[llvm] f63a19b - [SPARC] Add tail call support for 64-bit target
Brad Smith via llvm-commits
llvm-commits at lists.llvm.org
Sat Nov 26 20:32:14 PST 2022
Author: Koakuma
Date: 2022-11-26T23:29:05-05:00
New Revision: f63a19baf0a3ffa62cfb48cc42f9ced1cbd39b5c
URL: https://github.com/llvm/llvm-project/commit/f63a19baf0a3ffa62cfb48cc42f9ced1cbd39b5c
DIFF: https://github.com/llvm/llvm-project/commit/f63a19baf0a3ffa62cfb48cc42f9ced1cbd39b5c.diff
LOG: [SPARC] Add tail call support for 64-bit target
Extend SPARC tail call support, first introduced in D51206 (commit 1c235c375492180c2eecb6331f169486019fd2d2),
to also cover 64-bit target.
Reviewed By: MaskRay
Differential Revision: https://reviews.llvm.org/D138741
Added:
Modified:
llvm/lib/Target/Sparc/SparcISelLowering.cpp
llvm/test/CodeGen/SPARC/2011-01-11-Call.ll
llvm/test/CodeGen/SPARC/tailcall.ll
Removed:
################################################################################
diff --git a/llvm/lib/Target/Sparc/SparcISelLowering.cpp b/llvm/lib/Target/Sparc/SparcISelLowering.cpp
index 2665a8d5f264..e3e69f3564ca 100644
--- a/llvm/lib/Target/Sparc/SparcISelLowering.cpp
+++ b/llvm/lib/Target/Sparc/SparcISelLowering.cpp
@@ -770,7 +770,10 @@ bool SparcTargetLowering::IsEligibleForTailCallOptimization(
return false;
// Do not tail call opt if the stack is used to pass parameters.
- if (CCInfo.getNextStackOffset() != 0)
+ // 64-bit targets have a slightly higher limit since the ABI requires
+ // to allocate some space even when all the parameters fit inside registers.
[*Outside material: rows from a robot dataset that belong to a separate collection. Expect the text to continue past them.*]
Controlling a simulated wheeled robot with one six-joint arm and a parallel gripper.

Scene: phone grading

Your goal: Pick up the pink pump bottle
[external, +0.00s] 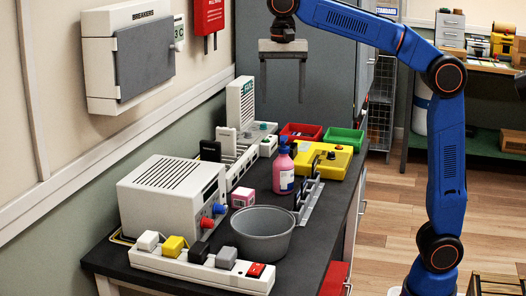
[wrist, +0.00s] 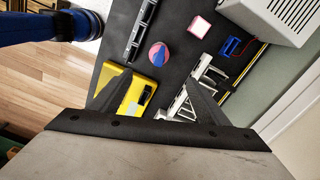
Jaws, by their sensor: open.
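The pink pump bottle (external: 283,172) stands upright on the dark bench, with a blue top and a pale label. In the wrist view the bottle (wrist: 158,54) is seen from above, its blue top over the pink body. It lies ahead of the fingertips, apart from them. My gripper (external: 283,95) points down above the bench, higher than the bottle and toward the back. In the wrist view my gripper (wrist: 158,82) is open with nothing between its fingers.
A yellow box (external: 329,160) is close behind the bottle, with a grey slotted rack (external: 309,198) to its right. A grey pot (external: 262,236), pink-and-white box (external: 242,197) and large white unit (external: 173,194) are nearer. Red (external: 301,130) and green (external: 343,138) bins stand at the back.

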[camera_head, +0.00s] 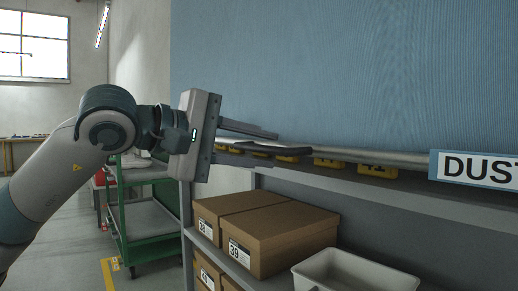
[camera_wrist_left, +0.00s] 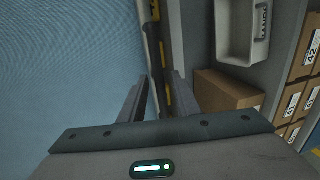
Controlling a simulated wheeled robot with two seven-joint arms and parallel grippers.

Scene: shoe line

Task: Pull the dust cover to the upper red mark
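The dust cover (camera_head: 350,70) is a large blue sheet filling the upper right of the head view; it also shows on the left of the left wrist view (camera_wrist_left: 65,70). A grey metal bar (camera_head: 390,157) runs along its lower edge, with a dark handle-like piece (camera_head: 285,151) near the gripper and a "DUST" label (camera_head: 480,168) at the right. My left gripper (camera_head: 262,147) is at the bar's left part, one finger above and one below. In the left wrist view the fingers (camera_wrist_left: 158,85) stand apart, with gaps beside the bar. No red mark shows. My right gripper is out of view.
Below the bar is a grey shelf rack with yellow number tags (camera_head: 378,171), brown shoe boxes (camera_head: 275,235) and a pale bin (camera_head: 355,272). A green cart (camera_head: 148,220) stands behind my left arm. Open floor lies at the left.

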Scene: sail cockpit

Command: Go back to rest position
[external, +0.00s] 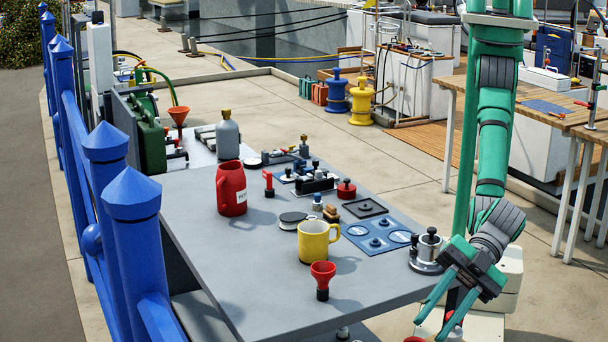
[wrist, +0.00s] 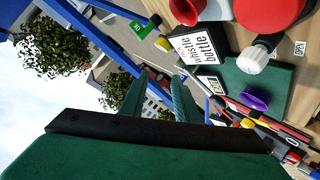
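My gripper (external: 432,322) hangs off the front right corner of the grey table (external: 200,250), pointing down and to the left. Its two green fingers are apart. In the wrist view my gripper (wrist: 164,82) also shows two spread fingers, with background visible between them and nothing held. My green arm (external: 492,130) comes down from the top of the external view and bends at the wrist. A small red thing shows behind the fingers in the external view; I cannot tell what it is.
A silver fitting (external: 427,252) stands on the table edge close to my wrist. A yellow mug (external: 318,241), a red funnel (external: 322,278) and a red jug (external: 231,188) stand farther left.

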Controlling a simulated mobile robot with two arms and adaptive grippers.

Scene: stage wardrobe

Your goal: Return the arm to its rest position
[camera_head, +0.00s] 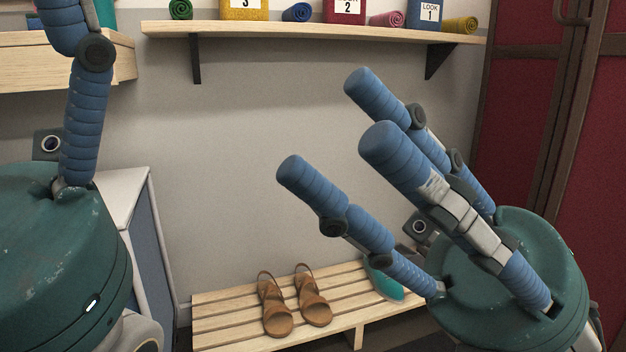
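My right gripper (335,140) comes in at the lower right, with its blue segmented fingers pointing up and left. Its fingers are spread apart and nothing is between them. It is in front of the right part of the slatted bench and hides some of it. My left gripper (82,125) is at the left edge, with one blue finger pointing up and bending at a dark joint. Its other fingers are out of the picture, so I cannot tell how far it is open. I see no object in the visible part of it.
A slatted wooden bench (222,308) holds brown sandals (274,305) and a teal shoe (386,286). A wall shelf (300,33) above carries numbered boxes and rolled cloths. A white-and-blue cabinet (147,235) and a wooden shelf (40,72) are at left, dark red doors (528,100) at right.

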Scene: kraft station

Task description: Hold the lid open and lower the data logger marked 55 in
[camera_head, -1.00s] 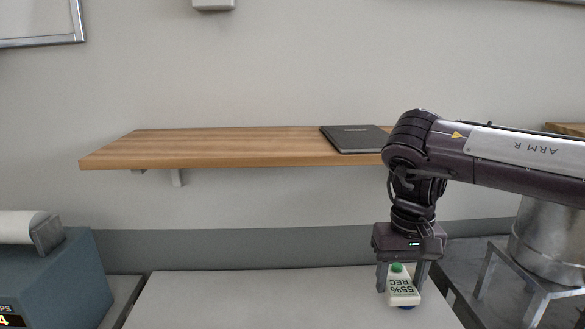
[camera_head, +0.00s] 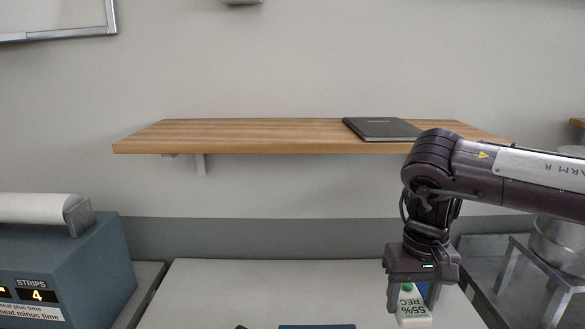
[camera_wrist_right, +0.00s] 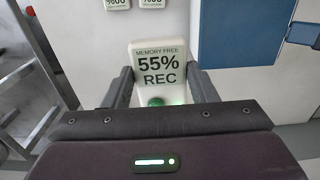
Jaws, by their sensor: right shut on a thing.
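The data logger (camera_head: 412,308) is a small white box with a green button and the words "55% REC". My right gripper (camera_head: 412,296) is shut on it above the white worktop, near the bottom of the head view. In the right wrist view the data logger (camera_wrist_right: 158,68) sits between the two fingers (camera_wrist_right: 160,88), its label reading "MEMORY FREE 55% REC". A blue flat thing (camera_head: 316,326) shows at the bottom edge of the head view; a large blue panel (camera_wrist_right: 240,30) shows in the wrist view. I cannot tell whether either is the lid.
Two more white labelled boxes (camera_wrist_right: 117,4) show at the top of the wrist view. A blue machine with a "STRIPS 4" display (camera_head: 65,270) stands at the left. A wooden shelf (camera_head: 250,136) holds a dark notebook (camera_head: 382,129). A metal pot (camera_head: 560,240) stands at the right.

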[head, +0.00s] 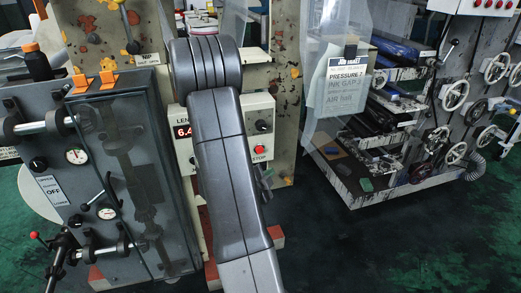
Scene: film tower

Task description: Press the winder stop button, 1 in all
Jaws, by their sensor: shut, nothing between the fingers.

+ unsigned StackOffsetLimit = Subtarget->is64Bit() ? 48 : 0;
+ if (CCInfo.getNextStackOffset() > StackOffsetLimit)
return false;
// Do not tail call opt if either the callee or caller returns
@@ -1189,20 +1192,21 @@ SparcTargetLowering::LowerCall_64(TargetLowering::CallLoweringInfo &CLI,
SDValue Chain = CLI.Chain;
auto PtrVT = getPointerTy(DAG.getDataLayout());
- // Sparc target does not yet support tail call optimization.
- CLI.IsTailCall = false;
-
// Analyze operands of the call, assigning locations to each operand.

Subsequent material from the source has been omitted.